A premiação no "fringe" do festival de Edimburgo do ano passado (um entre três premiados, em 1.643 espetáculos) atesta a qualidade do teatro do grupo Pia Fraus.
O espetáculo era "Flor de Obsessão", visto antes em São Paulo e também no último -e ótimo- festival de Curitiba. O grupo, em "Flor de Obsessão", aventurou-se pela primeira vez para além do teatro de animação.
Em "Éonoé", obra em progresso que apresentaram este final de semana no festival de Curitiba, os três integrantes do Pia Fraus deixam de vez os bonecos e tomam o palco, ao lado da talentosa -e corajosa- Carla Candiotto.
Em exercício de grande risco, trabalham com texto, o que é outra novidade, com trapézio e na rua. O espetáculo está em desenvolvimento, mas já é possível especular aonde querem chegar.
Com uma trilha que vai saltando de Raul Seixas ao bate-estaca "techno", buscam a integração da narrativa e dos semidiálogos sobre arquétipos e apocalipse com a violência física, "raw", crua, deste fim de século e milênio.
Aqui e ali, é possível distinguir alguma influência do grupo espanhol La Fura dels Baus.
O título é, em parte, um trocadilho com Noé, personagem bíblico e da própria peça. "Éonoé" toma o ato da criação do homem, depois Noé e o dilúvio como centros de uma alegoria para perguntar, como adianta o programa do espetáculo: "Quem sou eu? Existe Deus? Por que foi que eu nasci?"

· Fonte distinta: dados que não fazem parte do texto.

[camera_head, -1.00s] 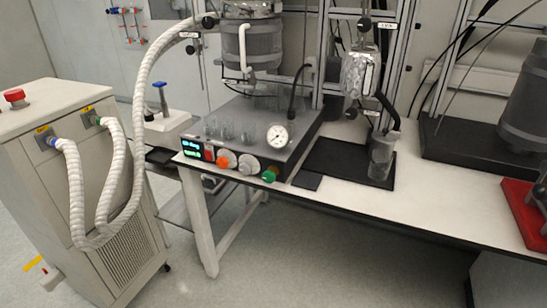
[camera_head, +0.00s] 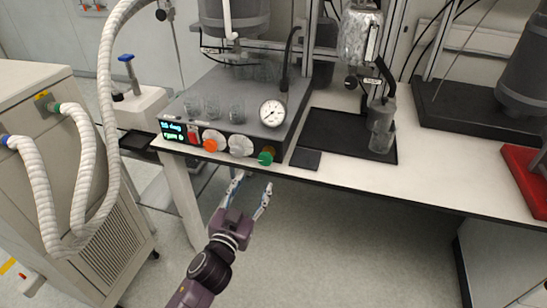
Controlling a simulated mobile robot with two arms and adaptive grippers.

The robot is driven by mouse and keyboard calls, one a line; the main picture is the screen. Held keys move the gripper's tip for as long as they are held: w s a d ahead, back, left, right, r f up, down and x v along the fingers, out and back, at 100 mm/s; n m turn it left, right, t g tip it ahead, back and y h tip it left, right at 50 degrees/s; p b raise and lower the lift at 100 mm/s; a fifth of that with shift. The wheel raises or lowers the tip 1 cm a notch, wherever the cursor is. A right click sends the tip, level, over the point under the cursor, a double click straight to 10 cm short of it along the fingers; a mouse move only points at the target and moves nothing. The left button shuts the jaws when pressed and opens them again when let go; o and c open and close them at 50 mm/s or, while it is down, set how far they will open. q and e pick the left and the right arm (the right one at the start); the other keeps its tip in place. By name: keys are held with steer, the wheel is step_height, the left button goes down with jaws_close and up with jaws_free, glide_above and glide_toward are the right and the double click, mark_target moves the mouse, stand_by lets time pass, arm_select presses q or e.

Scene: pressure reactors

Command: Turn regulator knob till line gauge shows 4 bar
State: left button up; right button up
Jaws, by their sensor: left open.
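The line gauge (camera_head: 272,113) is a round white dial on top of the dark control box at its right end; its reading is too small to tell. On the box's front face are a green knob (camera_head: 266,156) at the right, a pale grey knob (camera_head: 240,145), and a white knob with an orange part (camera_head: 213,141). Which one is the regulator knob I cannot tell for sure. My left gripper (camera_head: 250,188) is open and empty, below and in front of the table edge, just under the green and grey knobs, fingers pointing up towards them. My right gripper is not in view.
The control box (camera_head: 225,85) carries several glass beakers and a lit display (camera_head: 172,132). A black tray (camera_head: 330,135) with a glass vessel (camera_head: 382,125) stands to the right. A cabinet with thick white hoses (camera_head: 88,165) stands at left. The floor before the table is clear.

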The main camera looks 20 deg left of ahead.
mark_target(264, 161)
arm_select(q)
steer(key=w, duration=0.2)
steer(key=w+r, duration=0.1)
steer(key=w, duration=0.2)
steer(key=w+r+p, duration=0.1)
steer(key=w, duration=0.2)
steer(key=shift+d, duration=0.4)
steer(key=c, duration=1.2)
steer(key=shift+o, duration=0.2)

A alegoria (e o texto de risco, nada convencional, de José Rubens Siqueira) vai exigir maior aprofundamento, pelos quatro atores ainda muito presos às marcações e ao desenvolvimento da criação física, mas o divertimento está garantido desde já.
"Éonoé" poderia passar facilmente como um sofisticado show de música pop. Empolga espectadores não costumeiramente voltados ao teatro, como se pôde ver na praça em que foi exibido em Curitiba.
A vigorosa, até agressiva coreografia de Adriana Grecchi, da companhia Nova Dança, é apenas um dos muitos caminhos de alta qualidade abertos por "Éonoé". Outro é a técnica circense, "suja" e bela, de Domingos Montagner. (NS)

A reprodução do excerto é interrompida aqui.